Giving Thanks

Every year as Thanksgiving approaches, I have mixed feelings. Not about the giving thanks part. It’s just that I’m something of a procrastinator, a very BAD planner, and a lousy housekeeper. And I have ankle issues. Talo-calcaneal coalition, for those of you who like big words. In little words, it just means my feet hurt a lot, especially when I stand on them all day in the kitchen. Or anyplace else, for that matter.
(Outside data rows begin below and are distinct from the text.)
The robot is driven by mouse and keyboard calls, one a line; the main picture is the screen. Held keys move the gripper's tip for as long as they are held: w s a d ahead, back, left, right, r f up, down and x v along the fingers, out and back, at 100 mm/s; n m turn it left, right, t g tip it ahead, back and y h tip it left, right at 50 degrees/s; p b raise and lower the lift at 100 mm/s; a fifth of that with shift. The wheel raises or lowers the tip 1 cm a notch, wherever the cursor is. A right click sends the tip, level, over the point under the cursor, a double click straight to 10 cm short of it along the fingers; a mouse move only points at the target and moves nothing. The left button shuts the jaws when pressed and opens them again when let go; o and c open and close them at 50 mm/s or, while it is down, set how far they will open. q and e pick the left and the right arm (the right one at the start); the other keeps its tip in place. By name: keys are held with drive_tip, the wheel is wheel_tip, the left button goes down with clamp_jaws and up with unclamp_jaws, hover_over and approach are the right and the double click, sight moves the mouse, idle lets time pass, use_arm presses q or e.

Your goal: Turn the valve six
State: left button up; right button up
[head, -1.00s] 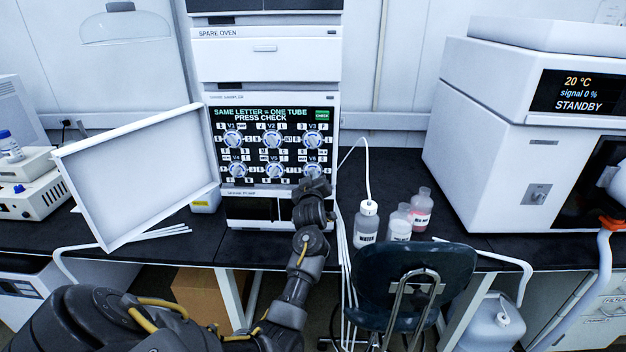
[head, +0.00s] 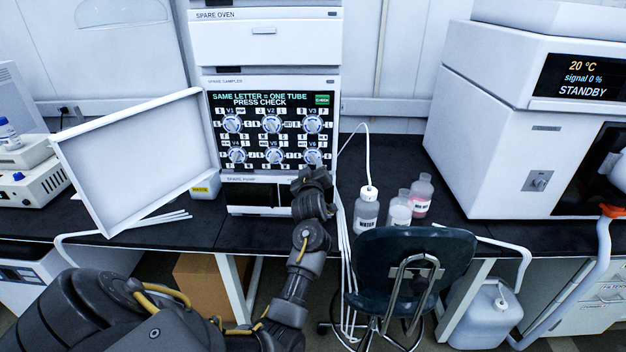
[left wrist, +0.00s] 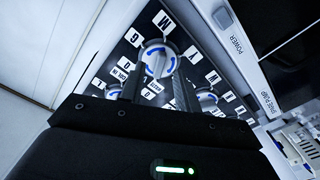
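Valve six (head: 313,157) is a round white and blue knob at the bottom right of the black sampler panel (head: 271,98). The panel reads "SAME LETTER = ONE TUBE, PRESS CHECK". My left gripper (head: 312,176) is just below and in front of this knob in the head view, its fingers hard to make out there. In the left wrist view, the two dark fingers (left wrist: 159,80) are apart, one to each side of the near knob (left wrist: 159,59). I cannot tell whether they touch it. Its neighbour, V5 (left wrist: 207,102), is partly hidden by a finger. My right gripper is not in view.
White tubes (head: 343,250) hang beside my arm. A large white instrument (head: 480,130) fills the right.

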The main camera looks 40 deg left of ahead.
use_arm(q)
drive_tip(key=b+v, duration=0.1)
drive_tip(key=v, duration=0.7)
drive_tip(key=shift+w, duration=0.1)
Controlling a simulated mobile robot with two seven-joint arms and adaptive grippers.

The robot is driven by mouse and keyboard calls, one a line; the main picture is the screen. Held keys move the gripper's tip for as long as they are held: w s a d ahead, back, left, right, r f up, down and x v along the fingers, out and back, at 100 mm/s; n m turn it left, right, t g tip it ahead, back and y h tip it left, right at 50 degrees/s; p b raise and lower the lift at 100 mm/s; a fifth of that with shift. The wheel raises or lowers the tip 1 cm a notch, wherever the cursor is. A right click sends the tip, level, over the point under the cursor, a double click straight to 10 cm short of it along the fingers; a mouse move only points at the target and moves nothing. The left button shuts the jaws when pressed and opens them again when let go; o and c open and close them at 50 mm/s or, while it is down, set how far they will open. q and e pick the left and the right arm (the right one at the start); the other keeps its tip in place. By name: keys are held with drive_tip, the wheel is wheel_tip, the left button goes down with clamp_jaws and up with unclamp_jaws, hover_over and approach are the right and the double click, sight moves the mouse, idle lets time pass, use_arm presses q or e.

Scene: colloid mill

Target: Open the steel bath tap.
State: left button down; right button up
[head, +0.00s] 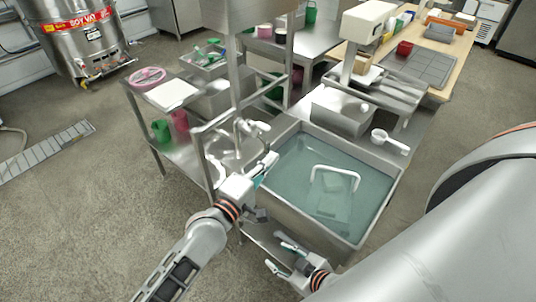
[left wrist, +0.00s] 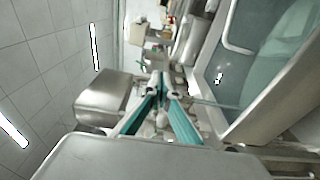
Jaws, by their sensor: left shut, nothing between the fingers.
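The steel bath tap (head: 250,128) stands at the left rim of the water bath (head: 311,234), on the steel bench side. My left gripper (head: 268,167) is shut and empty, just in front of and below the tap in the head view. In the left wrist view its teal fingers (left wrist: 160,88) come together at the tips. The tap is hard to make out there beyond the fingertips, so I cannot tell whether they touch it. My right gripper (head: 283,256) is low in front of the bath, its fingers spread and empty.
A white handle (head: 335,169) rises from the water. A white scoop (head: 390,141) lies at the bath's back right. A steel post (head: 234,75) stands behind the tap. A bench at left holds a pink coil (head: 147,77) and a tray (head: 172,94).

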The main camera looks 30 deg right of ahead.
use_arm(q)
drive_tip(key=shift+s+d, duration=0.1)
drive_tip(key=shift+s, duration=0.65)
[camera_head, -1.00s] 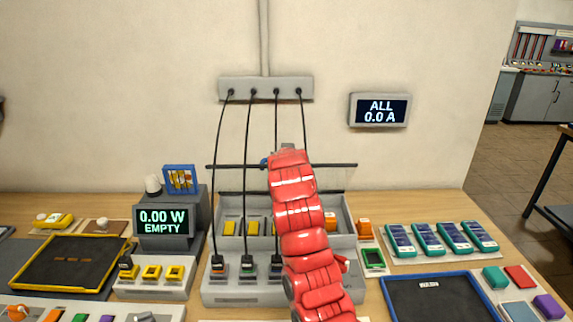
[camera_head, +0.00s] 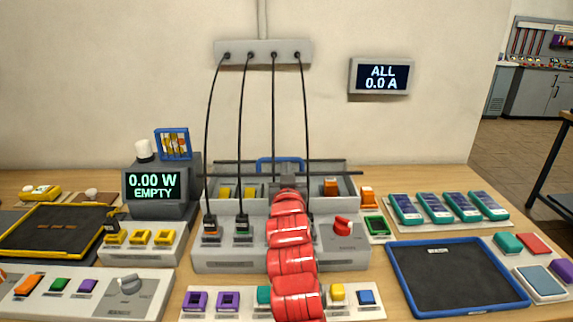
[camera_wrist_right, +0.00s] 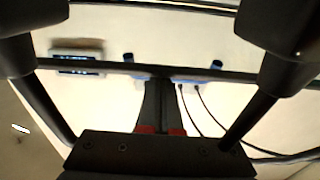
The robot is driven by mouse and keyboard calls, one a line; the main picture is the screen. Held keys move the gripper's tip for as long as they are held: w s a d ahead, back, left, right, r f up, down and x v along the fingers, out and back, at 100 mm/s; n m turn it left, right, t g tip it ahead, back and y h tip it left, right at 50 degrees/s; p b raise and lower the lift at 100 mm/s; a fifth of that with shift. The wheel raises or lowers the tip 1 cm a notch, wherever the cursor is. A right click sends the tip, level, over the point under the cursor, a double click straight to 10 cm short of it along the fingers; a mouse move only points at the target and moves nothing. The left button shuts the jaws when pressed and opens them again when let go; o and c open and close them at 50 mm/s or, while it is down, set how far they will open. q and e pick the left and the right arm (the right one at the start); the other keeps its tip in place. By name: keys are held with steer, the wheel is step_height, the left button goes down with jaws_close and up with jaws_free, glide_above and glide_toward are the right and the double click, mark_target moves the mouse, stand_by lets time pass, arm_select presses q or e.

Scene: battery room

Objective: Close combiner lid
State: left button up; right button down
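The combiner (camera_head: 215,261) is a grey box on the bench. Its lid has a dark front edge (camera_head: 335,174) and a blue handle (camera_head: 280,161), and it stands open, tilted over the box's rear part. My right gripper (camera_head: 289,183) is at the lid's edge beside the handle. In the right wrist view its two fingers (camera_wrist_right: 163,88) are close together and reach the dark lid edge (camera_wrist_right: 100,66) and the blue handle (camera_wrist_right: 195,82). I see no part of the handle clearly between them. My left gripper is not in view.
Black cables (camera_head: 207,130) hang from a wall box (camera_head: 262,52) into the combiner. A red knob (camera_head: 342,225) is on its front right. A meter (camera_head: 153,187) stands left, a blue-rimmed tray (camera_head: 395,270) right. Colored switches line the front.

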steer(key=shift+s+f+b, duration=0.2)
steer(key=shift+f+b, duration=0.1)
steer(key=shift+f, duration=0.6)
On Monday, my friend Judy asked me what we were doing for Thanksgiving. “Sheesh,” I told her. “That’s not until Thursday.” She smiled. I haven’t known her very long, but she’s already figuring me out. Planning is painful. I’d rather just work things out as I go along. Life so rarely cooperates with plans, why go to all the trouble of making them when you’re probably going to end up winging it anyway?

But some things are simply not optional. So Wednesday morning I got up and made my plans. It wasn’t easy, but it had to be done. They went something like this:

  • Go to chemistry class.
  • Go to store.
  • Buy lots of food.
  • Compel (beg, if necessary) someone to unload car.
  • Put food away.
  • Rest.
  • (Thursday) Cook food.
  • Excavate dining room table.
  • Eat.
  • Put away leftovers.
  • Rest.

I text-messaged the kids. “Text me your favorite Thanksgiving foods.” Delegation is an important skill.

Of course, instead of attending my chemistry class I ended up getting only halfway to school before turning around and going back to the house and then all the way out to Cornelius to take Jeff his socket set so he could change the tire that had blown out on the truck two hours earlier. Who knew the lug wrench that came with it wasn’t the right size? Or that two different roadside assistance guys wouldn’t have the proper tools either? And, you see what I mean about plans? (Jeff’s certainly weren’t going well!)

By the time I got to WinCo, the kids had text messaged me various components of what actually ended up being a complete Thanksgiving menu, and all I had to do was locate all of the proper ingredients. Which wasn’t as easy as it sounded, due to the massive throngs of people crowding the aisles of WinCo. Apparently I’m not the only procrastinator in town.

I found myself wishing briefly that the pilgrims could have just settled for a simple picnic lunch. Peanut butter and jelly sandwiches, maybe, with chocolate milk. For dessert, s’mores, toasted over the campfire.

But now that it’s all over, the food’s put away and the dishes are mostly washed and the moaning about overfilled stomachs has subsided, I find myself feeling thankful even for the long day of cooking. In addition to the obvious, that we have the luxury of being able to enjoy a little abundance occasionally, with a table to eat around and a roof over our heads, it’s fun having a grown daughter to giggle with in the kitchen while we cook. And rewarding, to cook for boys who’ve been out on their own for a while. I can remember when getting the food IN them was the biggest challenge of all. That’s sure not a problem any more! The banter around the table, of siblings finally old enough to actually like each other, makes a Mom’s heart glad. And spending a whole day with family and special friends – no work, no classes, no studying – is a nice change of pace.

I’m happy. I have a lot to be happy about. Life is good.

And I won’t need to cook again for at least three days. Hey, maybe the pilgrims had the right idea after all.